Predomina entonces el arte de la negociación por sobre la pericia de las lecturas y los argumentos que se exponen. No basta que se utilice la tecnología digital para marcar en un cuadrado la zona de strike: la decisión termina siendo humana. El “ampaya” no puede negociar, tiene que dar un veredicto, pero en un concurso literario la sentencia es de todos, por lo que la capacidad y disposición para pactar, convenir, profundizar, acordar… constituye un valor esencial que deberán tener en cuenta los organizadores de premios literarios al elegir jurados, si se quieren evitar los primeros lugares compartidos. Para formar parte de un jurado, además de las competencias necesarias, cada miembro deberá poseer una alta capacidad negociadora; la “contundencia” —palabra que a veces encubre la incapacidad para respetar al “otro”— de un criterio literario puede cancelar la viabilización de un dictamen, mientras la transacción resulta imprescindible para llegar a conclusiones, aunque, incluso, el premio quede desierto, no porque los jurados no pudieron ponerse de acuerdo, sino porque, sencillamente, lo acordaron. Por otra parte, la opinión pública frecuentemente comenta que “me dijeron que dicen que había dicho”, bajo una descontextualización manipuladora que suele alejarse de la verdad en la medida en que se propaga, de ahí que la honestidad y la discreción sean también rasgos primordiales en un jurado.

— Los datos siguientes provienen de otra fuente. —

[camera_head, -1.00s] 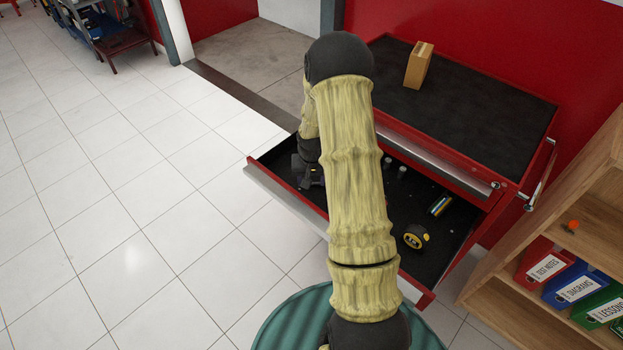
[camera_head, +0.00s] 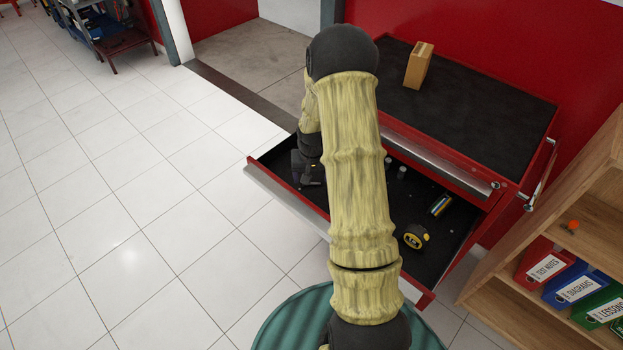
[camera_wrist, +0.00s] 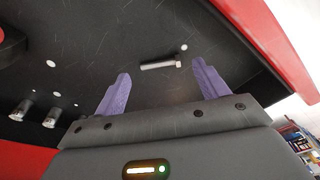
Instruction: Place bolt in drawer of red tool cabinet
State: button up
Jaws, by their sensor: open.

A pesar de la transformación sufrida y el derrotero actual de los concursos literarios, todavía siguen siendo necesarios, no solo para las más jóvenes promociones, sino para quienes deciden darse a conocer mediante ellos, o para los que aspiran a “reciclarse” luego de “desactivarse” por variadas razones. Que los premiados alcancen una adecuada promoción y que sus libros sean publicados en tiempo, única forma de socializarlos, justificarán las mil y una angustias de organizadores y jurados.